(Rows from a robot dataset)
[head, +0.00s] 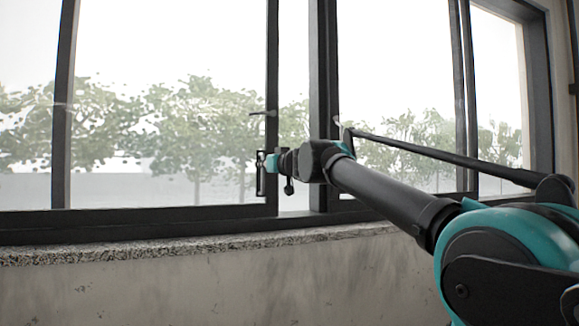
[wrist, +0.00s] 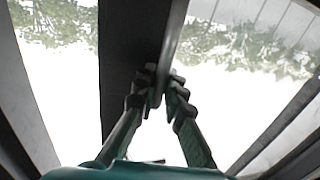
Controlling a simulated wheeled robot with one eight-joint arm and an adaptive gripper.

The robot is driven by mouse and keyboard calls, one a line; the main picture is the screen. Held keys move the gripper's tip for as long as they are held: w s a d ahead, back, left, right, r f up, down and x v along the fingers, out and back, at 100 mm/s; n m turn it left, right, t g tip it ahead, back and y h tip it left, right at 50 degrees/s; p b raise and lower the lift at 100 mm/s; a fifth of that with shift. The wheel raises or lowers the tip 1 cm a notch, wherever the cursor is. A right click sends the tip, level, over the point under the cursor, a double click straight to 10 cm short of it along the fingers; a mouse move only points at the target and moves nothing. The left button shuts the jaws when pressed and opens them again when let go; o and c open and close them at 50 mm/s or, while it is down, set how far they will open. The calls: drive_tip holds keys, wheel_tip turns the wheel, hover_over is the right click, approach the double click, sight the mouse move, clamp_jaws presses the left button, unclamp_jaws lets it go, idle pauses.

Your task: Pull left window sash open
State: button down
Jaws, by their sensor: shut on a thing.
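The left window sash (head: 271,60) is a dark-framed pane in the head view, with trees showing through its glass. Its right upright runs down beside my gripper (head: 266,164). A bright strip lies between this upright and the thick dark post to its right. The exact contact is partly hidden by the fingers.
A thick dark post (head: 320,70) stands right of the sash, with another window pane (head: 405,80) beyond it. A speckled stone sill (head: 150,246) runs below the frame, above a bare grey wall (head: 210,290). My arm reaches in from the lower right.

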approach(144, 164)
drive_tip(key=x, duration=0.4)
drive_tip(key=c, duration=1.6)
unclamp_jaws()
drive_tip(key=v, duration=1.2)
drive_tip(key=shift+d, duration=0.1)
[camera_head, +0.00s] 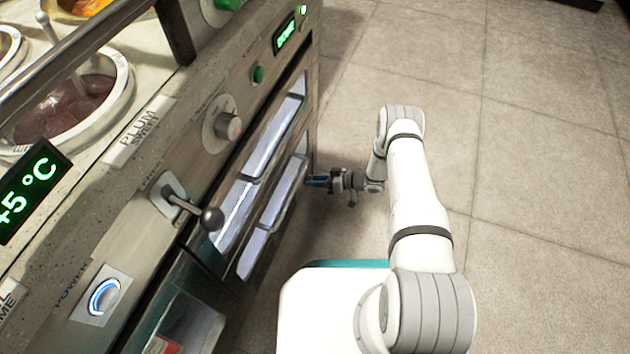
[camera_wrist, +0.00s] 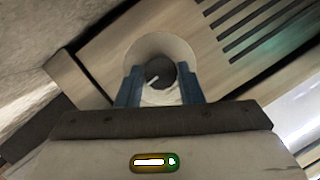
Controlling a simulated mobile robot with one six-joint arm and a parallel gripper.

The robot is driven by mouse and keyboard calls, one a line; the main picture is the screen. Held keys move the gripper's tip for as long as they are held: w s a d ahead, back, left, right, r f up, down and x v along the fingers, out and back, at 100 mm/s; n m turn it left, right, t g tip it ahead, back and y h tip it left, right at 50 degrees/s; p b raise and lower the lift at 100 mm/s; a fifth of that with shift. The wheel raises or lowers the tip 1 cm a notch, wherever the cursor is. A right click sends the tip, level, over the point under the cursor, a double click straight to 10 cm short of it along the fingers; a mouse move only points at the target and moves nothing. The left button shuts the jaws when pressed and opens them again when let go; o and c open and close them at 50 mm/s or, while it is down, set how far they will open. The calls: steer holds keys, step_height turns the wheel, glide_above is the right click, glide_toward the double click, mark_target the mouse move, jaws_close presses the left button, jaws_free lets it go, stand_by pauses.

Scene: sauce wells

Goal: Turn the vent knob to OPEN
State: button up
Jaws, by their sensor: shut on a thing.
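The vent knob (camera_wrist: 161,72) is a dark round knob with a short white pointer line, set on a pale round plate in the wrist view. The pointer slants across the knob face; the knob's markings cannot be read. My gripper (camera_wrist: 158,82) has its two blue fingers on either side of the knob and is shut on it. In the head view my gripper (camera_head: 317,182) reaches low at the far end of the counter front, where the knob itself is hidden.
Slanted vent slots (camera_wrist: 252,28) lie beside the knob. On the counter front are a silver dial (camera_head: 227,125), a lever with a dark ball (camera_head: 212,219), a lit power button (camera_head: 104,297) and glossy drawers (camera_head: 275,138). Open tiled floor (camera_head: 530,150) lies to the right.

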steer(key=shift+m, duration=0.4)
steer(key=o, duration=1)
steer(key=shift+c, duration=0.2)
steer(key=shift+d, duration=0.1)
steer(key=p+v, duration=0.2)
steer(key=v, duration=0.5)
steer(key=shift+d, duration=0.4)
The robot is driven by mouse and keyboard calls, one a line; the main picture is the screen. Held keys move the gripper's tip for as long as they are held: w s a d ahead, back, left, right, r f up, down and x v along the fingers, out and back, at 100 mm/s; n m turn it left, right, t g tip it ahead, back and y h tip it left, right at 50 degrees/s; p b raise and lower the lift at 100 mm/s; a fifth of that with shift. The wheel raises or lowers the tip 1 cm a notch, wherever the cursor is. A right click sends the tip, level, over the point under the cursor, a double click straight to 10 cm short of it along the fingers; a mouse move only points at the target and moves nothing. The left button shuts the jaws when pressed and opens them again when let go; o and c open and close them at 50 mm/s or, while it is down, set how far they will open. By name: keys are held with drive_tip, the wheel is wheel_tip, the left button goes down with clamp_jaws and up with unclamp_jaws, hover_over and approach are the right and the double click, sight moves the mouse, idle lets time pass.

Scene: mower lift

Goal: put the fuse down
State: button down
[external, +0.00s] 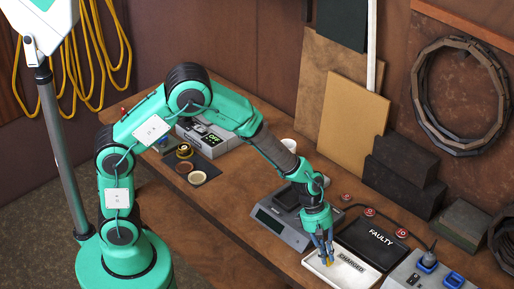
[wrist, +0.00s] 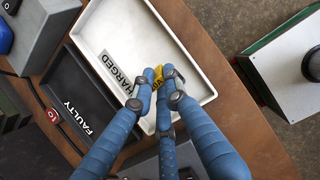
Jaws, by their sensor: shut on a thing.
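The fuse, a small yellow piece (wrist: 157,76), is between the fingertips of my gripper (wrist: 158,84), which is shut on it. The fingers hide most of it. In the external view my gripper (external: 326,254) points down into the white tray marked CHARGED (wrist: 195,55), which also shows there (external: 318,274). The fuse is low over the tray floor, beside the label; I cannot tell whether it touches.
A black tray marked FAULTY (external: 372,243) stands right beside the white one. A grey scale-like device (external: 281,228) is left of my gripper. A grey box with blue knobs (external: 432,274) is at the lower right. The white tray's floor is mostly clear.

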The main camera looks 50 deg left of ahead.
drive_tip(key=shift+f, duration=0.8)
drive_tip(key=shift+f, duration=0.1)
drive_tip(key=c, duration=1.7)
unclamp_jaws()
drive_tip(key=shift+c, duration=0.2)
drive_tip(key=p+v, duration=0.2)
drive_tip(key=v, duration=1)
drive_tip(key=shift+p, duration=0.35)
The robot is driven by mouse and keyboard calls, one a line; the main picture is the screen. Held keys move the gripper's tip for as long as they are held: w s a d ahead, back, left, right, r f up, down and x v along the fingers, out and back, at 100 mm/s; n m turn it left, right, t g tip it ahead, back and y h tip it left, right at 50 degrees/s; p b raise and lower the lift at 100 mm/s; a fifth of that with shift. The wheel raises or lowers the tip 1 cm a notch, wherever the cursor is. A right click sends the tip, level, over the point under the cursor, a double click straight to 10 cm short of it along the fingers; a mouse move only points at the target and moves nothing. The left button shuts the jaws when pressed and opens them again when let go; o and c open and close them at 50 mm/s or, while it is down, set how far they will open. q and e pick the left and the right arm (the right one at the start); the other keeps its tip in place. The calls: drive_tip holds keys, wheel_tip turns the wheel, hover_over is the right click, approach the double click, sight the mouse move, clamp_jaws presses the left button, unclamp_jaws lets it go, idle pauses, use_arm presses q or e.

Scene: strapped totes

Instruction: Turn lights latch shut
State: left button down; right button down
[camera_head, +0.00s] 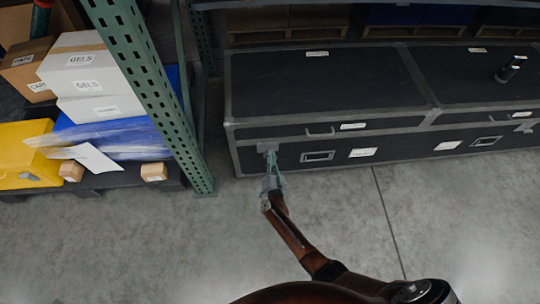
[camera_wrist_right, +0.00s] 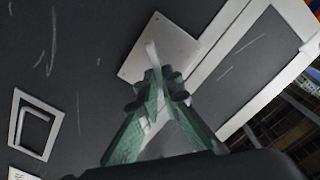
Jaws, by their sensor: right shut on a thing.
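A long black case (camera_head: 315,82) with grey metal edges stands on the floor. A light grey latch plate (camera_head: 267,147) is on its front near the left corner. The latch plate fills the upper middle of the right wrist view (camera_wrist_right: 172,48), with a narrow pale latch tab (camera_wrist_right: 152,52) over it. My right gripper (camera_head: 271,164) reaches the case front, and its green fingers (camera_wrist_right: 157,88) are shut on the latch tab. The fingers hide part of the tab. The case labels are too small to read. My left gripper is not in view.
A second black case (camera_head: 475,75) adjoins on the right, with a dark cylinder (camera_head: 510,69) on its lid. A green rack post (camera_head: 150,85) stands to the left, beside a pallet with white boxes (camera_head: 85,72) and a yellow box (camera_head: 25,155). The floor in front is clear.

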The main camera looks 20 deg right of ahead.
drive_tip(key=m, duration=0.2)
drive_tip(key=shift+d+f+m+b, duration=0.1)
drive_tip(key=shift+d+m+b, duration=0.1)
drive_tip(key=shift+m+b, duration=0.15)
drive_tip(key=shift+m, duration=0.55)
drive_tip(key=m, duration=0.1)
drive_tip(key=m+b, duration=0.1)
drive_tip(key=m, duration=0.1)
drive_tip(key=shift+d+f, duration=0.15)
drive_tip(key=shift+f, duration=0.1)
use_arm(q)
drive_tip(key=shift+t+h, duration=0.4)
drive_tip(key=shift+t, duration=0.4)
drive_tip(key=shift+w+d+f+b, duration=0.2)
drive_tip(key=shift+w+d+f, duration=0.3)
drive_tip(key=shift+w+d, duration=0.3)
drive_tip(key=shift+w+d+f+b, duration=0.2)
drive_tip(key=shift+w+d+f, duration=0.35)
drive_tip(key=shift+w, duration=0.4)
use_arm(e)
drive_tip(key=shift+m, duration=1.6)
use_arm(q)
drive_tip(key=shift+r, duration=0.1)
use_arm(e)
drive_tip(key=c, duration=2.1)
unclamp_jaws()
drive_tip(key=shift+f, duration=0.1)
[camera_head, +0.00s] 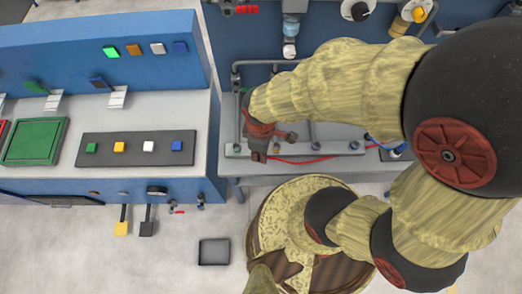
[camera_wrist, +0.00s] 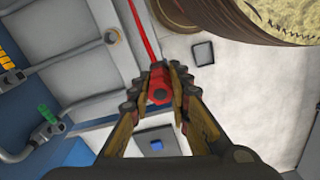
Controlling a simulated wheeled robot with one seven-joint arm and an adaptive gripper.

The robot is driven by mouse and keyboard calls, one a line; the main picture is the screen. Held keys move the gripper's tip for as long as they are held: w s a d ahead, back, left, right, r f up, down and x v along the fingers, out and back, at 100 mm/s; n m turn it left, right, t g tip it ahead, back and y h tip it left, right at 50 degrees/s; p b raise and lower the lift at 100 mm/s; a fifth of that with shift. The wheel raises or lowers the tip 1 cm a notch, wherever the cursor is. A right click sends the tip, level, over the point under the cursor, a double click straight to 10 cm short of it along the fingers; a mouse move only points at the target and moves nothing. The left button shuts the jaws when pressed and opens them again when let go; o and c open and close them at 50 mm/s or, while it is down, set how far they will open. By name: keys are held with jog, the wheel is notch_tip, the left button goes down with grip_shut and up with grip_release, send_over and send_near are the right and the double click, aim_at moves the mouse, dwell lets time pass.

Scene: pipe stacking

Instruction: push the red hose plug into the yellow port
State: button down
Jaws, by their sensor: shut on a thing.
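My gripper (camera_head: 258,154) is low over the grey strip (camera_head: 338,149) on the bench in the head view. In the wrist view my gripper (camera_wrist: 160,84) is shut on the red plug (camera_wrist: 158,93), which sits between its fingertips. A thin red hose (camera_wrist: 140,28) leads up from the plug; it also lies along the strip in the head view (camera_head: 300,161). My gripper hides the plug's far end, so I cannot tell whether it touches a port. I cannot clearly make out the yellow port; small fittings stand along the strip, one (camera_wrist: 111,36) showing in the wrist view.
Grey pipes (camera_head: 262,63) stand behind the strip. A console with coloured buttons (camera_head: 136,147) is at the left. A round yellow-brown base (camera_head: 290,205) is in front. A small dark tray (camera_head: 214,251) lies on the floor.

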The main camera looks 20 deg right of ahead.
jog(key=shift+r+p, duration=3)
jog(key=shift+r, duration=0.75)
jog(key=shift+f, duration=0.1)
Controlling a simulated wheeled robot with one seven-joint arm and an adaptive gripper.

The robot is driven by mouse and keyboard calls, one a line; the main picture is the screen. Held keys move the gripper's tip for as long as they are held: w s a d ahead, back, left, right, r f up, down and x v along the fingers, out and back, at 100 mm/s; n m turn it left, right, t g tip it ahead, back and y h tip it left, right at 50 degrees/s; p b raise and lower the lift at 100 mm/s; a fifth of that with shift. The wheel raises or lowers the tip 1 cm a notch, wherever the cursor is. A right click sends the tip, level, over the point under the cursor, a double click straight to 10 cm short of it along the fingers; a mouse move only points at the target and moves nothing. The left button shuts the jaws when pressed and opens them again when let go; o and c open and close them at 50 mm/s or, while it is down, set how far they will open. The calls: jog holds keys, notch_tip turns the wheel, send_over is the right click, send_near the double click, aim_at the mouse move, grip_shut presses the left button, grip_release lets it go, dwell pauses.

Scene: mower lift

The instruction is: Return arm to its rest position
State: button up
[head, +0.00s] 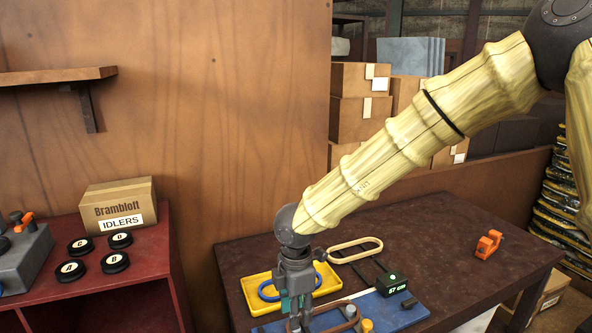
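My arm, in a pale yellow ribbed sleeve, reaches from the upper right down to the left in the head view. My gripper (296,318) points down over the dark brown table (440,233), near the front of the yellow tray (255,302) and the blue mat (392,318). Its fingers are small and partly cut off by the bottom edge, so I cannot tell whether they are open or shut, or whether they touch anything.
The yellow tray holds a blue loop (268,293). A red bench (150,262) at left holds a carton (119,203) and several black idlers.

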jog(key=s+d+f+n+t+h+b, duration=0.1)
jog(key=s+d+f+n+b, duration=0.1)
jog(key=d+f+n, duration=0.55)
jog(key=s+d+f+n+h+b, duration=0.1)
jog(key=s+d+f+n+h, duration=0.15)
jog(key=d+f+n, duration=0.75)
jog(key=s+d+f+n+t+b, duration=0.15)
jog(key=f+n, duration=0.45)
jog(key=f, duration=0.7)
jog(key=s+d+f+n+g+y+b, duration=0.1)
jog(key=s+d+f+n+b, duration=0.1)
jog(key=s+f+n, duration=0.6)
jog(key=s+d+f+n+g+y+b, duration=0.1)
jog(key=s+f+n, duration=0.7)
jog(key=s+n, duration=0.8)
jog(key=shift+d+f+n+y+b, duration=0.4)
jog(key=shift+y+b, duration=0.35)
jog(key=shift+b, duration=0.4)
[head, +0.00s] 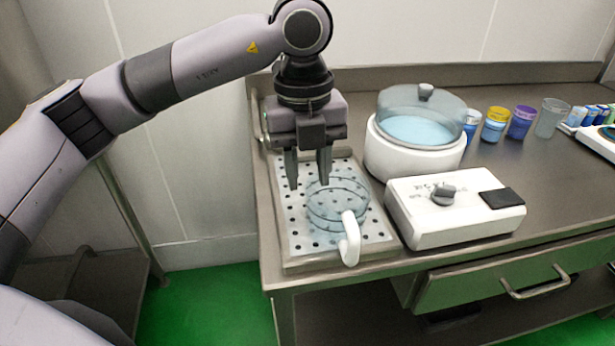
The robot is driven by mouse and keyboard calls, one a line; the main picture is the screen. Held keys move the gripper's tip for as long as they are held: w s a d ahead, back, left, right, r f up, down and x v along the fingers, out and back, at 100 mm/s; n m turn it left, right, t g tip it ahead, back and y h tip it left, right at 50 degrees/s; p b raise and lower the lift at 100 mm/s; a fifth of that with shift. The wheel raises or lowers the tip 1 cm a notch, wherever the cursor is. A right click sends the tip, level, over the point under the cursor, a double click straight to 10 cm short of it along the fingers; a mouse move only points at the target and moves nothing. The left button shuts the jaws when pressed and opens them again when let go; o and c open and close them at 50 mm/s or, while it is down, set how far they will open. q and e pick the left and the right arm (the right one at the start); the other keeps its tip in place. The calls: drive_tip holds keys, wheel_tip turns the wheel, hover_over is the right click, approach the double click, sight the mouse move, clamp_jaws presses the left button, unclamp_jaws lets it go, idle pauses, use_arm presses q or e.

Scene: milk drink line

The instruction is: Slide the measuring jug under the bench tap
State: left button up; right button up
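The measuring jug (338,208) is clear with a white handle (350,240) facing the front. It stands upright on a perforated metal drain tray (290,262) at the left end of the bench. My left gripper (308,186) points down at the jug's back left rim, its two fingers apart with a gap between them. I cannot tell whether a finger touches the jug. The bench tap is not clearly visible; my left gripper and wrist cover the area behind the jug. My right gripper is out of view.
A white round vessel (388,152) with a clear domed lid stands right of the tray. A white box with a knob (455,225) is in front of it. Several coloured cups, including a purple one (521,123), stand farther right. A raised metal edge runs along the back.

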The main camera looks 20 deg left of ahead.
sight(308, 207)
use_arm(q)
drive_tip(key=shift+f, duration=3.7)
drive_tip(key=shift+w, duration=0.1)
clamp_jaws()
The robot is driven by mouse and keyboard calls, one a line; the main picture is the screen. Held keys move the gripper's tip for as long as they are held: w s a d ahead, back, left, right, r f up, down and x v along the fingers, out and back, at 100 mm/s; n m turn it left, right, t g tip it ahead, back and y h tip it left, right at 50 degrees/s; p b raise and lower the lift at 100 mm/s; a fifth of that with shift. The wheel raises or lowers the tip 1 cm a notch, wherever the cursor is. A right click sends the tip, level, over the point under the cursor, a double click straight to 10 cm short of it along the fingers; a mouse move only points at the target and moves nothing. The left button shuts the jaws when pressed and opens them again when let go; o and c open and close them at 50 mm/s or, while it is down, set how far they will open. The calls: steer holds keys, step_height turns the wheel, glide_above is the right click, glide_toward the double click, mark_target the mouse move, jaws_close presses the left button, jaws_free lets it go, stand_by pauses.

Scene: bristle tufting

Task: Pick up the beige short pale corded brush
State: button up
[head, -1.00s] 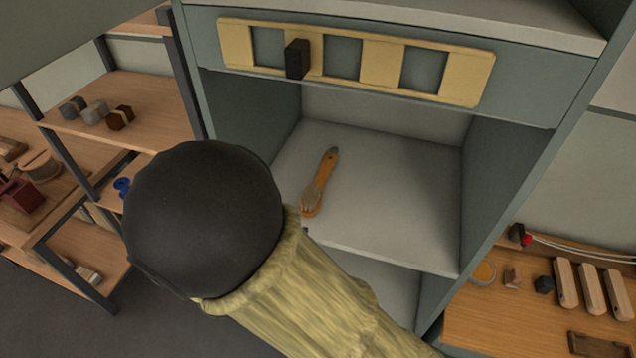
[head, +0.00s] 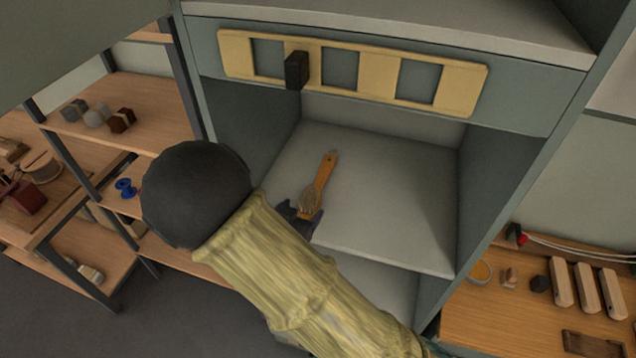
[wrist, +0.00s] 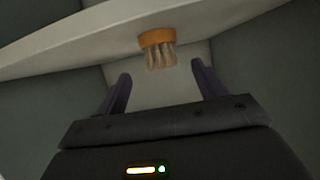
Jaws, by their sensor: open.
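The brush (head: 319,182) has an orange-tan handle and short pale bristles. It lies on the pale cabinet shelf (head: 390,205), its bristle end toward the shelf's front left edge. In the wrist view its head (wrist: 157,38) and bristles show just beyond and between my fingertips. My gripper (head: 299,212) is at that front edge, beside the bristle end. In the wrist view my gripper (wrist: 160,75) is open, with nothing between its dark fingers. My arm hides part of the shelf's front edge in the head view.
Cabinet side walls (head: 480,180) enclose the shelf. Above is a yellow slotted panel (head: 378,68) with a black block (head: 297,70). A wooden rack (head: 130,125) stands left, and a workbench (head: 470,325) lower right. The shelf right of the brush is clear.

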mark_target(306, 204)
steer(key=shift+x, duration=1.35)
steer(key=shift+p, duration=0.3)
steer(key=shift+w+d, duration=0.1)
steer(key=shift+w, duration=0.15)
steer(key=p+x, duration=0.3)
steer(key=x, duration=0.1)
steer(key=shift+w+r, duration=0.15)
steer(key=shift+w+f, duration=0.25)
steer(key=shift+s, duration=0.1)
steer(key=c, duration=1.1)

◆ What you should do ◆
Write out again exactly the lines from the start of the data above through the line containing "Controlling a simulated wheeled robot with one eight-joint", inclusive, excluding any pictures.

◆ Exercise answer ◆
[head, +0.00s] 
[wrist, +0.00s] 
Controlling a simulated wheeled robot with one eight-joint arm and an adaptive gripper.

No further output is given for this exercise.